── Available records

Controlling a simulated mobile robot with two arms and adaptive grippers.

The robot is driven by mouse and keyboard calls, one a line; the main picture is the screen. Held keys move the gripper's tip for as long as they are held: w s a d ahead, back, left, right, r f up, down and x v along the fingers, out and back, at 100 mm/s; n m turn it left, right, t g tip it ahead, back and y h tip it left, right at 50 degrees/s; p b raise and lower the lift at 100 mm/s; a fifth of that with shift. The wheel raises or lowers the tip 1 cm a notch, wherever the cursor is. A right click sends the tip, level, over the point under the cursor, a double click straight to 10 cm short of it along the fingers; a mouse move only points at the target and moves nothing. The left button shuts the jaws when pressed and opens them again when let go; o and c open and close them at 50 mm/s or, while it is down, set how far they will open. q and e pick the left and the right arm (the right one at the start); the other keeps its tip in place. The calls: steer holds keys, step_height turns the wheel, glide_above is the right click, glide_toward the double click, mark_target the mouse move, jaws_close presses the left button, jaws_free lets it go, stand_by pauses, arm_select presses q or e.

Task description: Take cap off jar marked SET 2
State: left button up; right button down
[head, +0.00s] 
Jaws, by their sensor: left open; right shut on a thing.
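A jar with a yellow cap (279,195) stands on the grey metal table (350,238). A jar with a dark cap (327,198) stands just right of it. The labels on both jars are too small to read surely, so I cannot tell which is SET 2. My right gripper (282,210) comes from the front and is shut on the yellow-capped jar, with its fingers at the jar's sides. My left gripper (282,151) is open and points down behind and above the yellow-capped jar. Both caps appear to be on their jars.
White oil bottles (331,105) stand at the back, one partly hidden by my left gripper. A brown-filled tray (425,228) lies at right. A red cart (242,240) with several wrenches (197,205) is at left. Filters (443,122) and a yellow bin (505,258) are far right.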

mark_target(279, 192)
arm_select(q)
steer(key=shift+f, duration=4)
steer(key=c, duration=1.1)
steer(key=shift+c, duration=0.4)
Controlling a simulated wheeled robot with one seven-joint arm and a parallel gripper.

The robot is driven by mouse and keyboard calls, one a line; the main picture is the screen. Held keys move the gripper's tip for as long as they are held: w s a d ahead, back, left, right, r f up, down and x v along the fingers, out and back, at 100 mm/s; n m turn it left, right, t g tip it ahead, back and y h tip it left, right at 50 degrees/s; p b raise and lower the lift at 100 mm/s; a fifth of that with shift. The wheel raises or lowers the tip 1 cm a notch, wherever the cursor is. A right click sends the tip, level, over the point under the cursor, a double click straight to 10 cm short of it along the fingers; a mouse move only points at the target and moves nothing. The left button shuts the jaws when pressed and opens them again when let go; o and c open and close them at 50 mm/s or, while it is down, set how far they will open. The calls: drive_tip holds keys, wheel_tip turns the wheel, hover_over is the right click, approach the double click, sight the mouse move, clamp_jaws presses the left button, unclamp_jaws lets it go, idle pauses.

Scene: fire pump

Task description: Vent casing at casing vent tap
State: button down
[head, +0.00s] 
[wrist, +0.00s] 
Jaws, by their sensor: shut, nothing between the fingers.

────

Work to complete: Lines holding the word "description" should be counted across the entries; state only how many there are.

Task result: 2